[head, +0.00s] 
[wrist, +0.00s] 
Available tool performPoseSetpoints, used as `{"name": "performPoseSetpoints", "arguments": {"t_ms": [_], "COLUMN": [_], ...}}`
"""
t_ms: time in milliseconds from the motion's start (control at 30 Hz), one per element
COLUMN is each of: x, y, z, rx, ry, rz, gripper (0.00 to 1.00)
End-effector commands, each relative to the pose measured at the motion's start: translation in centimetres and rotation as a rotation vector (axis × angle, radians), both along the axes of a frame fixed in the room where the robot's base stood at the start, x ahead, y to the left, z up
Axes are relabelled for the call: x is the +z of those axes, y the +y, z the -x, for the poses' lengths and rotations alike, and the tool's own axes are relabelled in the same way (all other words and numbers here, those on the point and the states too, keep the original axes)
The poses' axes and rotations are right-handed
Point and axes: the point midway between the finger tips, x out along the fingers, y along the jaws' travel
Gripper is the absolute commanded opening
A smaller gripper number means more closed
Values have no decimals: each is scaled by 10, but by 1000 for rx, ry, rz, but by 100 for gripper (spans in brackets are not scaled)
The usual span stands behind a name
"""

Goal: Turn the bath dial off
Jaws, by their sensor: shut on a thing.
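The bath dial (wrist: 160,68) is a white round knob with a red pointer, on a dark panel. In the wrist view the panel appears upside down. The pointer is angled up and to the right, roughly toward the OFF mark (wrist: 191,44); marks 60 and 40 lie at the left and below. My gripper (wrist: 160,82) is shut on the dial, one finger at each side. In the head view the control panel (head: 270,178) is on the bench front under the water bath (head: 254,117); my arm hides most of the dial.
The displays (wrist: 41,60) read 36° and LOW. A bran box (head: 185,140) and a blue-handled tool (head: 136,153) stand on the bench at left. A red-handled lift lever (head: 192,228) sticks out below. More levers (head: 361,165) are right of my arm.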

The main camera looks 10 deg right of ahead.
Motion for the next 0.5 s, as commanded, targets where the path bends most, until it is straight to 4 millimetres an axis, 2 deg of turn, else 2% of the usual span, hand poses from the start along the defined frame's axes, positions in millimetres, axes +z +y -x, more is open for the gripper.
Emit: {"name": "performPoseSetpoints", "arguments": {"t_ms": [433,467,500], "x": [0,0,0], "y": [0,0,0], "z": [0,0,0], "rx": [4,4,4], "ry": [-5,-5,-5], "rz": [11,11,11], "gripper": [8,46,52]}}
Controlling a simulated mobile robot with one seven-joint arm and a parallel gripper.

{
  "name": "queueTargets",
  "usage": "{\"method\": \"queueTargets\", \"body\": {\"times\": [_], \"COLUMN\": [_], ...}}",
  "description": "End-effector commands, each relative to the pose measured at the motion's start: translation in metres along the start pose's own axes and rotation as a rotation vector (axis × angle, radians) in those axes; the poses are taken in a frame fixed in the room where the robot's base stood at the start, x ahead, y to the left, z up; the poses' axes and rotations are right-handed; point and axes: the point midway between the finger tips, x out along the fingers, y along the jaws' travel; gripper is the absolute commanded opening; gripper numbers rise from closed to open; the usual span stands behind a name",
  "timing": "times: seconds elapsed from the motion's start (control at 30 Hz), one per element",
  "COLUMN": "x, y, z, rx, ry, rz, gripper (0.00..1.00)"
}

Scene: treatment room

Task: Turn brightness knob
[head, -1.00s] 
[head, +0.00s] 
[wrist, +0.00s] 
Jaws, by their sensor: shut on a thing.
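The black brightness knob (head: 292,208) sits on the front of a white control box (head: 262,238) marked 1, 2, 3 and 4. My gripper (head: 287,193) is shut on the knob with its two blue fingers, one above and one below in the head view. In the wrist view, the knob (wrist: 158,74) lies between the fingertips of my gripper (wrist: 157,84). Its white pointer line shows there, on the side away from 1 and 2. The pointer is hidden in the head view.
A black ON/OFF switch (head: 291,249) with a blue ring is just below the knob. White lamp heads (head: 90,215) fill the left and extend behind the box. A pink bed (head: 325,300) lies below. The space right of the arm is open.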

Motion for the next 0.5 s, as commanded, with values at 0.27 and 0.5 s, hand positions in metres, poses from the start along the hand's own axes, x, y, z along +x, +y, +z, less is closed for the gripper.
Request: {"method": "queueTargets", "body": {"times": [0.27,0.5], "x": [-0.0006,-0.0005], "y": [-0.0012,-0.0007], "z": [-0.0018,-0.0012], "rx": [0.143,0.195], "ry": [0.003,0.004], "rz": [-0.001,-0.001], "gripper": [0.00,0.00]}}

......

# What is needed:
Quote the listing above from its first line to the line with "COLUMN is each", inclusive, and add nothing.

# Exercise output:
[head, +0.00s] 
[wrist, +0.00s] 
Available tool performPoseSetpoints, used as `{"name": "performPoseSetpoints", "arguments": {"t_ms": [_], "COLUMN": [_], ...}}`
"""
t_ms: time in milliseconds from the motion's start (control at 30 Hz), one per element
COLUMN is each of: x, y, z, rx, ry, rz, gripper (0.00 to 1.00)

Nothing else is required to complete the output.